▸ Task instructions
Produce an exact copy of the lines below that run from the line containing "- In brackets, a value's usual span" to the line containing "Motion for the", inclusive; any picture is omitted.

▸ Supplied information
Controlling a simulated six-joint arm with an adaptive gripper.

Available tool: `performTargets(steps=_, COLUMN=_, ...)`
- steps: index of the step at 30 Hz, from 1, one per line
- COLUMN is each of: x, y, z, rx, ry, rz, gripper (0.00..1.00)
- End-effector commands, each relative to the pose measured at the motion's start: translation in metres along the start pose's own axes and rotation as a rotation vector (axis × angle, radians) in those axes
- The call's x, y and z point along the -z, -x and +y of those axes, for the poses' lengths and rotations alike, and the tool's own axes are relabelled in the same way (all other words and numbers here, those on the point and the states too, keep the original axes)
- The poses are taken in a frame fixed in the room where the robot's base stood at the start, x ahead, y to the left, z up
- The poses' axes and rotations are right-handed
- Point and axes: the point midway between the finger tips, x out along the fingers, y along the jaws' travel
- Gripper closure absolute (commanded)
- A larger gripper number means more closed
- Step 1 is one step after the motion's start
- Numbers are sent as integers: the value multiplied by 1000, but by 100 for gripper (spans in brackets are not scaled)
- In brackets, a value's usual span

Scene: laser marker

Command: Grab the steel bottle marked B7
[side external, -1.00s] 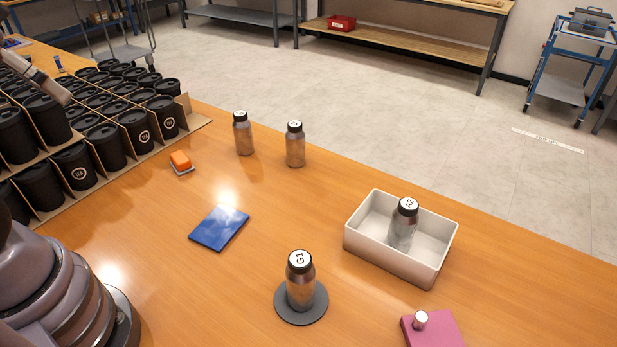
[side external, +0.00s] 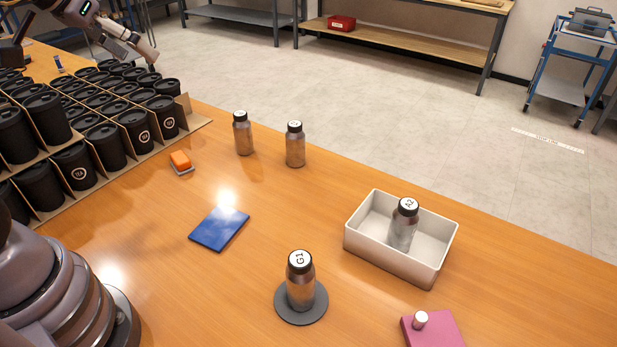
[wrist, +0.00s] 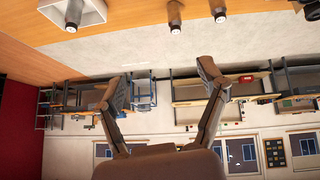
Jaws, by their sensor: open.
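Two steel bottles with black caps stand upright at the back of the wooden table, a left one (side external: 243,136) and a right one (side external: 295,149). Their cap marks are too small to read, so I cannot tell which is B7. Another steel bottle, marked G1 (side external: 301,287), stands on a round grey coaster (side external: 287,312). A bottle marked A2 (side external: 403,231) stands in a white tray (side external: 431,274). My gripper (wrist: 160,82) is open and empty in the wrist view, with the bottles at the top edge, away from its fingers. In the side view it is at the upper left, above the black canisters.
Several black canisters (side external: 72,167) fill a cardboard divider rack at the left. An orange block (side external: 180,159), a blue pad (side external: 219,229) and a pink block (side external: 436,330) with a small knob lie on the table. Bare tabletop separates the back bottles from the tray.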

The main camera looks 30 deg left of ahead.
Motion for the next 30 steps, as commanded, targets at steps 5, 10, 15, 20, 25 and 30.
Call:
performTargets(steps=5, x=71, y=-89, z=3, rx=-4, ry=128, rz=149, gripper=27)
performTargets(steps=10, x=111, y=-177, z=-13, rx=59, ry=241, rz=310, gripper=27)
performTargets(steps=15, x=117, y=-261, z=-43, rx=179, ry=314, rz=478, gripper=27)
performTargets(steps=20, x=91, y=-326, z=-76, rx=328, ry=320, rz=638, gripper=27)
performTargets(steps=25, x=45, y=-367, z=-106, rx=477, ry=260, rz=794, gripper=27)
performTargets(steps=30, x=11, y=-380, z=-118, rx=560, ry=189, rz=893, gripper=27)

▸ Exercise solution
- In brackets, a value's usual span

Scene: laser marker

Command: Grab the steel bottle marked B7
[side external, -1.00s] 
[side external, +0.00s] 
[wrist, +0.00s] 
Jaws, by their sensor: open.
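Two steel bottles with black caps stand upright at the back of the wooden table, a left one (side external: 243,136) and a right one (side external: 295,149). Their cap marks are too small to read, so I cannot tell which is B7. Another steel bottle, marked G1 (side external: 301,287), stands on a round grey coaster (side external: 287,312). A bottle marked A2 (side external: 403,231) stands in a white tray (side external: 431,274). My gripper (wrist: 160,82) is open and empty in the wrist view, with the bottles at the top edge, away from its fingers. In the side view it is at the upper left, above the black canisters.
Several black canisters (side external: 72,167) fill a cardboard divider rack at the left. An orange block (side external: 180,159), a blue pad (side external: 219,229) and a pink block (side external: 436,330) with a small knob lie on the table. Bare tabletop separates the back bottles from the tray.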

The main camera looks 30 deg left of ahead.
Motion for the next 30 steps, as commanded, targets at steps 5, 10, 15, 20, 25 and 30.

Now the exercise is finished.